-------- AVAILABLE DATA --------
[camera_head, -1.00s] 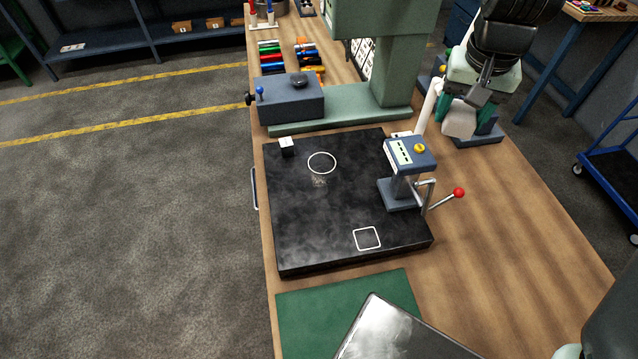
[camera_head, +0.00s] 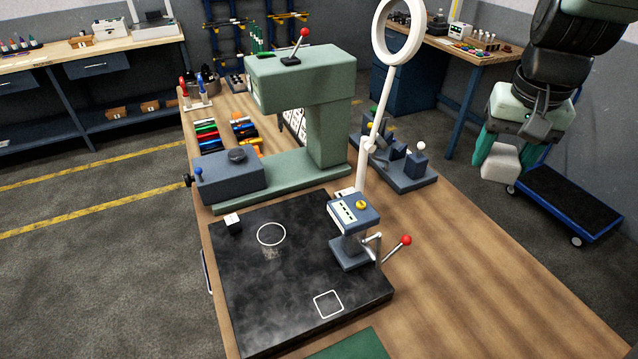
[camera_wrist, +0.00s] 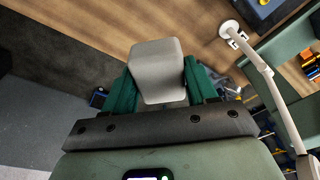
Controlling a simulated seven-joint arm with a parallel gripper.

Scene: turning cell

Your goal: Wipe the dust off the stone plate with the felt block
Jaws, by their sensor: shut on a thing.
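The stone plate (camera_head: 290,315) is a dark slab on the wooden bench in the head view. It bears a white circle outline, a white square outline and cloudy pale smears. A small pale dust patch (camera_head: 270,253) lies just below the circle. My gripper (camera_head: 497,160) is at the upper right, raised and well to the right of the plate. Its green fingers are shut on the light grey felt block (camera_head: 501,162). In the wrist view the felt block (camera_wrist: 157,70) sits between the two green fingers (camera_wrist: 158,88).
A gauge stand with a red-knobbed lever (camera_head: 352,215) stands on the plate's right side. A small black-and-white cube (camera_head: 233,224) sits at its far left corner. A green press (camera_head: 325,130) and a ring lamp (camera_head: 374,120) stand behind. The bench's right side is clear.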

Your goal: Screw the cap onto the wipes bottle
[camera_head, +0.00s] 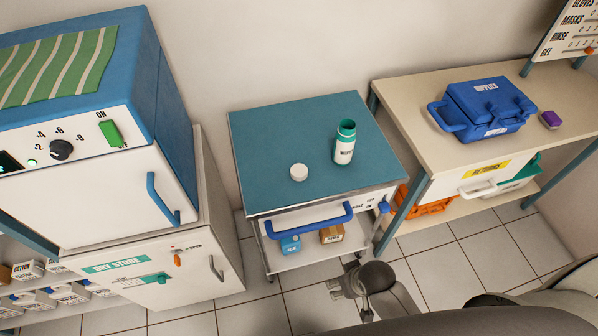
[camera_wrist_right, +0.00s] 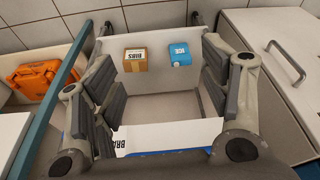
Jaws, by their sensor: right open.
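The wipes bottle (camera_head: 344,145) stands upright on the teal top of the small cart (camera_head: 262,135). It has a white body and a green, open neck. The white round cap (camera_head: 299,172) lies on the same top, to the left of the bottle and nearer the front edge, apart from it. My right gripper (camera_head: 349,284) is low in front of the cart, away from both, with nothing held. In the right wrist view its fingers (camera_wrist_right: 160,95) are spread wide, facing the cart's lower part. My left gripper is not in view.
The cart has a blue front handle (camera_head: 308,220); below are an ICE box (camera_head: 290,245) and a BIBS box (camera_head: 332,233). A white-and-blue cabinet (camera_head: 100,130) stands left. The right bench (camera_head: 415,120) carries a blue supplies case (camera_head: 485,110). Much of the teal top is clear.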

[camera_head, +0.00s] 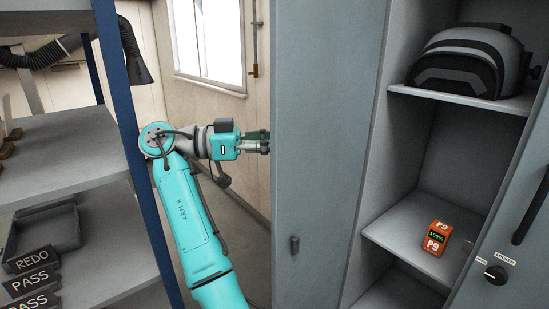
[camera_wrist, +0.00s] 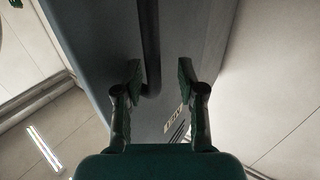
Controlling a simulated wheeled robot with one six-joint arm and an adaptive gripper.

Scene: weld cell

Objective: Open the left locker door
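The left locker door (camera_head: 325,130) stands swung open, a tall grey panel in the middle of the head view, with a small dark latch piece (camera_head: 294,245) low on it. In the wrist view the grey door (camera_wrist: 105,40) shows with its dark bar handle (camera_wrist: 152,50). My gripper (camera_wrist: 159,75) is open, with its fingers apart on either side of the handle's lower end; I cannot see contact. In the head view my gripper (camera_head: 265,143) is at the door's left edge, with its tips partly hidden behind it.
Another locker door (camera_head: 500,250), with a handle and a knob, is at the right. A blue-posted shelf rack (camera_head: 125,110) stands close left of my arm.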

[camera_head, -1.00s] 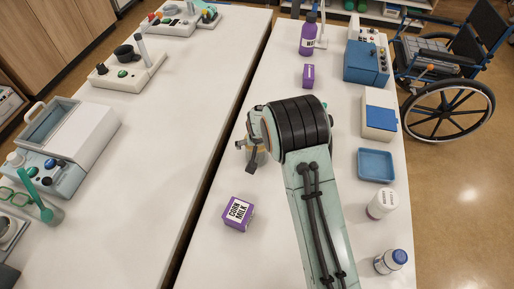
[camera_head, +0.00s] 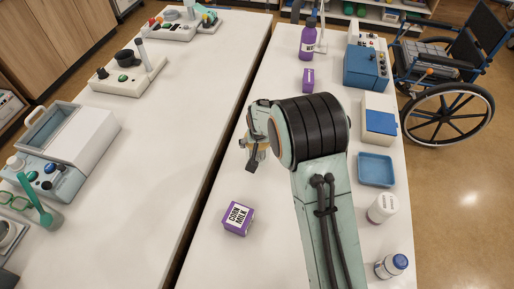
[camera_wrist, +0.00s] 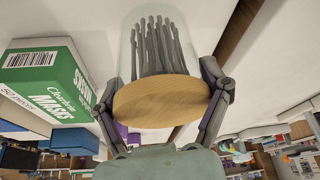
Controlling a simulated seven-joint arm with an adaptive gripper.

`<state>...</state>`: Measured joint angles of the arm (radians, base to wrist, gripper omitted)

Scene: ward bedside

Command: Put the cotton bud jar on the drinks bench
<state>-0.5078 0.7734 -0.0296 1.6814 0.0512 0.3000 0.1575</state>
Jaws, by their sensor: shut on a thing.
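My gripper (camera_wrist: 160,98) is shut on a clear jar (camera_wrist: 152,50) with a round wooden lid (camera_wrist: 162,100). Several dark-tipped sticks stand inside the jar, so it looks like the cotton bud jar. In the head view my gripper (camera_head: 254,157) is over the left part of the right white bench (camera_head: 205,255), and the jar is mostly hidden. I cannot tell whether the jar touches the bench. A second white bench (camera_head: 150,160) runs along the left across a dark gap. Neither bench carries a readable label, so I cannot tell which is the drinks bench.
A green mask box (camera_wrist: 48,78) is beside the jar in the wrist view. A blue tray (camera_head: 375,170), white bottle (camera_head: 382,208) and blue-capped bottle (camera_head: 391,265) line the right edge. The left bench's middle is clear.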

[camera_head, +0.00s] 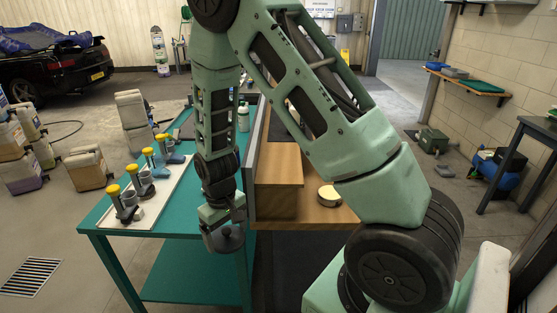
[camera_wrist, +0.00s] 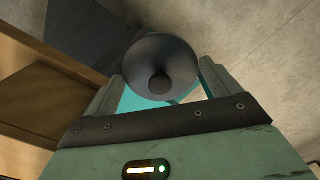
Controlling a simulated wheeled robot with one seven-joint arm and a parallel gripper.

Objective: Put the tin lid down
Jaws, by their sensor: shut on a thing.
--------
■ **REQUIRED TASK**: Take exactly the lines from the one containing "Scene: turning cell" through the one containing "Your goal: Wipe" in the data above, and output them with nothing added.

■ **ANSWER**:
Scene: turning cell

Your goal: Wipe the dust off the stone plate with the felt block

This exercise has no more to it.